How many subgroups of $Z_{p^2}$ $\oplus$ $Z_{p^2}$ are isomorphic to $Z_{p^2}$, where $p$ is a prime?
Let $G$ = $Z_{p^2}$ $\oplus$ $Z_{p^2}$.
I found that there are $p^2−1$ elements of order $p$ in $G$ and the number of subgroups of order $p$ in $G$ is $p+1$, but how do I show which are isomorphic to $Z_{p^2}$?
On
$\pi:g\mapsto \langle g\rangle$ defines a map from $G-\text{ker}(\psi)$ onto the family $\mathcal F$ of all cyclic $G$ subgroups of size $p^2$ where $G$ is an abelian group of exponent $p^2$ and $\psi:g\mapsto g^p$. Each $\pi$ fiber has size $\Phi(p^2)=p^2-p$ and therefore $|\mathcal F|=\frac{|G-\text{ker}(\psi)|}{p^2-p}$. When $G=\Bbb Z_{p^2}^+\times\Bbb Z_{p^2}^+$ then $\text{Im}(\psi)=H\times H$ where $H$ is the prime $\Bbb Z_{p^2}$ subgroup and we have $$|\mathcal F|=\frac{|G-\text{ker}(\psi)|}{p^2-p}=\frac{p^4-p^2}{p^2-p}=p^2+p$$.

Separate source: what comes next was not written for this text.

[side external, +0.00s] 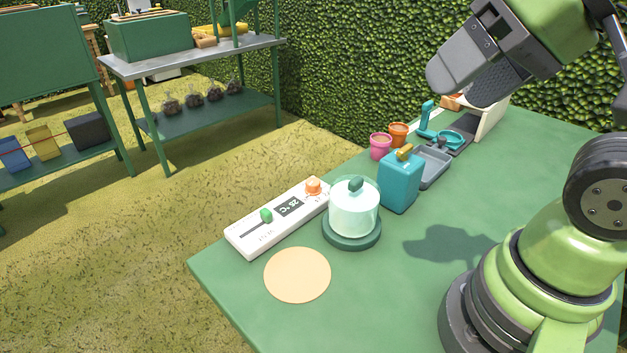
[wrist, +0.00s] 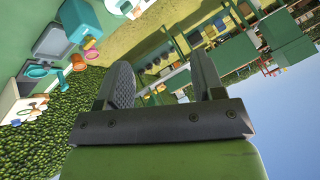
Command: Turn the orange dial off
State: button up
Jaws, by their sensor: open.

$Z_{p^2} \oplus Z_{p^2}$ has $p^4-p^2$ elements of order $p^2$, each of which generates a subgroup isomorphic to $Z_{p^2}$, and $Z_{p^2}$ has $p^2 - p$ elements of order $p^2$. Therefore, we can partition the $p^4-p^2$ elements into sets of $p^2-p$ elements, each set giving a distinct subgroup.
The number of sets in this partition, and therefore the number of subgroups isomorphic to $Z_{p^2}$, is $$\frac{p^4-p^2}{p^2-p} = p^2+p$$